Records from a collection
────────────────────

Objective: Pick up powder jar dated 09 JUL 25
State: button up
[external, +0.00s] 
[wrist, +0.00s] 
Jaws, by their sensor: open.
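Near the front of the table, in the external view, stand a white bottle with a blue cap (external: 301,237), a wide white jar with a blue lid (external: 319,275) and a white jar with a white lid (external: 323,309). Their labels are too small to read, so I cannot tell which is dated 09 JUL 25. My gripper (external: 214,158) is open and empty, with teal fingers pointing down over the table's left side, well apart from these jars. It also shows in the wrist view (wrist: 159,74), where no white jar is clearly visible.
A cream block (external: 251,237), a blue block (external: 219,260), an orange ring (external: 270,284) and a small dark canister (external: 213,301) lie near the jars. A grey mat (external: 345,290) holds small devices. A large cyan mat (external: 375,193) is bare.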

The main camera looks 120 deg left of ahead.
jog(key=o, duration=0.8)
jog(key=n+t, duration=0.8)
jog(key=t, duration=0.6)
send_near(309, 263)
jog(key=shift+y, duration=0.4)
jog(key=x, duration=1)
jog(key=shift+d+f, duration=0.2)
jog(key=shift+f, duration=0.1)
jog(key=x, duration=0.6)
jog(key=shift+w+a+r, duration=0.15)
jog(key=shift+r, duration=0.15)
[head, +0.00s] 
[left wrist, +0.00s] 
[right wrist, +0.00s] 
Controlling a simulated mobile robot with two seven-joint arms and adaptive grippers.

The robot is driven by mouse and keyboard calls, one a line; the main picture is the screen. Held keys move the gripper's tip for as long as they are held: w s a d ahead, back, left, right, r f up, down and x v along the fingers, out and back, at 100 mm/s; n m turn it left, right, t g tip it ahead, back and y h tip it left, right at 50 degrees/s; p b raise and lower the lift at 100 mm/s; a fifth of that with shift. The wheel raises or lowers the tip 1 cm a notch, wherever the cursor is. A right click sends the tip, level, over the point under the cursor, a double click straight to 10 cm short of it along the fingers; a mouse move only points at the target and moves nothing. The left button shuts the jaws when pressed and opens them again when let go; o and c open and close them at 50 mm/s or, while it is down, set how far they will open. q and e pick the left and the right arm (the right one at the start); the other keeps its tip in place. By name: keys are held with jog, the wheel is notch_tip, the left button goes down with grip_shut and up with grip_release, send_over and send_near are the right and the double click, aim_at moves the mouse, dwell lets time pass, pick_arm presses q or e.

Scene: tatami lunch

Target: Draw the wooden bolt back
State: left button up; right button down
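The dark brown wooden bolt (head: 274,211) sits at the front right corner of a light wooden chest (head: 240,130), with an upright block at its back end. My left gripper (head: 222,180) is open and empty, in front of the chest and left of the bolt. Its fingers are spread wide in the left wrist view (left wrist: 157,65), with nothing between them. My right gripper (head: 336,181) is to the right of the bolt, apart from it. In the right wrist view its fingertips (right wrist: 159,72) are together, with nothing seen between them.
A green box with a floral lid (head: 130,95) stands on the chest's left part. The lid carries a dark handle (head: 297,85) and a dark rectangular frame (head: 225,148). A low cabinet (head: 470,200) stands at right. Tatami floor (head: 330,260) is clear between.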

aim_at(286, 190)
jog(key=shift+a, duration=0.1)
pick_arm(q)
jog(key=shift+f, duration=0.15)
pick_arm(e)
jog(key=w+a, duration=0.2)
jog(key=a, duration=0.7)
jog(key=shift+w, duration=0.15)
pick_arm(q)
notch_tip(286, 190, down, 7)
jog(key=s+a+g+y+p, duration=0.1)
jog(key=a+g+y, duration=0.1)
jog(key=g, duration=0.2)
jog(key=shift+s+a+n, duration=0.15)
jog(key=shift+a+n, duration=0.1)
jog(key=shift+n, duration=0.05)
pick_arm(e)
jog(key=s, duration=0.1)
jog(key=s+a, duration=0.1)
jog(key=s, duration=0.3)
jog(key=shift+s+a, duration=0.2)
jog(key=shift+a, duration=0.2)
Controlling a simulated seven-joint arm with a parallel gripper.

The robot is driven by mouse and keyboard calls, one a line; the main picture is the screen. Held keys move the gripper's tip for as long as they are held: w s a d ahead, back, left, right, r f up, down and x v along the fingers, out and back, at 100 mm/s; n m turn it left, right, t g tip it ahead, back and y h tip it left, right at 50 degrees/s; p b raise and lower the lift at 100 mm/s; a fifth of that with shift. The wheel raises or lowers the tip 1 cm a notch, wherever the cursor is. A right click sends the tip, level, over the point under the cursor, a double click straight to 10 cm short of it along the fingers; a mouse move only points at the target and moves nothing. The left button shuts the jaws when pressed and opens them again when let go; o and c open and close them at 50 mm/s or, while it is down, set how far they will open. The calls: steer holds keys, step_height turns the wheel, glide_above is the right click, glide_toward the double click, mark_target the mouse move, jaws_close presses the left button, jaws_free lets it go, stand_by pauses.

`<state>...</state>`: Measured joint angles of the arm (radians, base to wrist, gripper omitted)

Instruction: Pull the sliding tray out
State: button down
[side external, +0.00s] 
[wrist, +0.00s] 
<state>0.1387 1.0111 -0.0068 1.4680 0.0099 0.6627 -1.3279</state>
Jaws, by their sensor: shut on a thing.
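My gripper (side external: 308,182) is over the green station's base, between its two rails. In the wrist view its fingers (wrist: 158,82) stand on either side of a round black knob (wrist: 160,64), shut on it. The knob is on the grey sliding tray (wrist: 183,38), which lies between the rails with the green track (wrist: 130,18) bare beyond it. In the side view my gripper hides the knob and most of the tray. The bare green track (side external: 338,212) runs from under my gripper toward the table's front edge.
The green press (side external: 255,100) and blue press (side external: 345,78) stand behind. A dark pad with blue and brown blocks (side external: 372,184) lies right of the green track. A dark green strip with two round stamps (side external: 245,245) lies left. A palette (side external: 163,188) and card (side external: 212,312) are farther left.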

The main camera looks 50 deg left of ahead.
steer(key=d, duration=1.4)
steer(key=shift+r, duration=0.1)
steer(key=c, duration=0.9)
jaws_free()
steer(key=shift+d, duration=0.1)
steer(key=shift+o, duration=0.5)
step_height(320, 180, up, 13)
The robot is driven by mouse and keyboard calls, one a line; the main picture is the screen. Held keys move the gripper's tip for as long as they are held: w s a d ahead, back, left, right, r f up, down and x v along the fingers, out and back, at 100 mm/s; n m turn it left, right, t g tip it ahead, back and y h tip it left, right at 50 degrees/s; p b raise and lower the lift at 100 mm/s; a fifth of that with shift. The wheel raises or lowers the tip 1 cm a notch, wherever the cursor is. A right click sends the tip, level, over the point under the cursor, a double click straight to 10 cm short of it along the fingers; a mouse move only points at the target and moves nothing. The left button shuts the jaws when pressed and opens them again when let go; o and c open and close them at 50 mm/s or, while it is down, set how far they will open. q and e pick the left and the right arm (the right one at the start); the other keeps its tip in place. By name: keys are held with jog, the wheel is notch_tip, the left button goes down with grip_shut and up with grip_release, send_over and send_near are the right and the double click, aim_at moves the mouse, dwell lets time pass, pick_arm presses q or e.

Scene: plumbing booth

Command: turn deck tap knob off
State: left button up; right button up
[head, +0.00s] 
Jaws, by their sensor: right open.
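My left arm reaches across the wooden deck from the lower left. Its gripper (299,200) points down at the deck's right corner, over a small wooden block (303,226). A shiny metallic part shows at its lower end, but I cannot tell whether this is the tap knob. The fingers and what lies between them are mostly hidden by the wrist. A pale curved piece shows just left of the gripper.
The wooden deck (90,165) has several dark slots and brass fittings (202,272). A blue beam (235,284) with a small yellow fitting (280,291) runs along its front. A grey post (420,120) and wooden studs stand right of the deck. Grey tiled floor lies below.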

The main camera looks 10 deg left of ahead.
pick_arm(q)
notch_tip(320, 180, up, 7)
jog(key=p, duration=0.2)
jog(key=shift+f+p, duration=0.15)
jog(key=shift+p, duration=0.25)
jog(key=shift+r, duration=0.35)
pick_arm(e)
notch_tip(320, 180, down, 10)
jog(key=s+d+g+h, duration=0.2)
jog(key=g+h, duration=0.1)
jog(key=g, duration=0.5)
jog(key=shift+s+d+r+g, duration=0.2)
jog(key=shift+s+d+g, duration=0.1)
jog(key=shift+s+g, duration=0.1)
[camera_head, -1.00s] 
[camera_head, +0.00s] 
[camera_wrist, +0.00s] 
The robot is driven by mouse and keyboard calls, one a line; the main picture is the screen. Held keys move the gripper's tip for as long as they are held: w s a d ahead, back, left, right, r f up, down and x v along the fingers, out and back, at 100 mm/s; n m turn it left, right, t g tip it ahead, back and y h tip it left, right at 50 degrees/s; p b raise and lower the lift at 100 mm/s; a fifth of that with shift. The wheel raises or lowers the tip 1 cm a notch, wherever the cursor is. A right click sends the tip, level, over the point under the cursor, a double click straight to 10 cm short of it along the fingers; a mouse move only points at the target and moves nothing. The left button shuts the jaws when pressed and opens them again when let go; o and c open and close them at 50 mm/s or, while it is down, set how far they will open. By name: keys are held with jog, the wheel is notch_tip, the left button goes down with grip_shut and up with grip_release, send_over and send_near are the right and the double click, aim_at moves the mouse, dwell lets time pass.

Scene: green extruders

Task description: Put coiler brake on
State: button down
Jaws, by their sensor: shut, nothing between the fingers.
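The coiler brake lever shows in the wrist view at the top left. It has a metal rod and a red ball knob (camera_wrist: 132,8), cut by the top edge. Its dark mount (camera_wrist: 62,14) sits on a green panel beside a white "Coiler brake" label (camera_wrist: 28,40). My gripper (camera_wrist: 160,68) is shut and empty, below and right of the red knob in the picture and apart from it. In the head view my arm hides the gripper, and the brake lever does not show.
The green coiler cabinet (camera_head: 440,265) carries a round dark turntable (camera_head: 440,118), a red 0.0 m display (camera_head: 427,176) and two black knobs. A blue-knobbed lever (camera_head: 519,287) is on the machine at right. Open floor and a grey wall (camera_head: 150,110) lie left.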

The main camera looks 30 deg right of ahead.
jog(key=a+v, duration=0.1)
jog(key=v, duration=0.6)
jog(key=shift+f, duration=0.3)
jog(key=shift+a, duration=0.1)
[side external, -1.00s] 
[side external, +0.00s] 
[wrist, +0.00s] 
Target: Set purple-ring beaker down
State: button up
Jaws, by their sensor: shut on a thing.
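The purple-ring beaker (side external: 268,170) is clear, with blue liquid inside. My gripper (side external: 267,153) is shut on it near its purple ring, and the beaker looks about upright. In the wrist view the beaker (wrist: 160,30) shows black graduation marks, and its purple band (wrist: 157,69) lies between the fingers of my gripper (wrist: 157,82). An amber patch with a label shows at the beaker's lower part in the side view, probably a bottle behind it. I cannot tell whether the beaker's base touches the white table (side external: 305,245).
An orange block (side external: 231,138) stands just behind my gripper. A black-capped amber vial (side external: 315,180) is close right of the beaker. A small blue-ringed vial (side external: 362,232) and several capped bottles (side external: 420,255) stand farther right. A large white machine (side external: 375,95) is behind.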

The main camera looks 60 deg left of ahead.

────────────────────

To do » Provide the number of lines in the entries that include "simulated", and no other text.

The answer » 2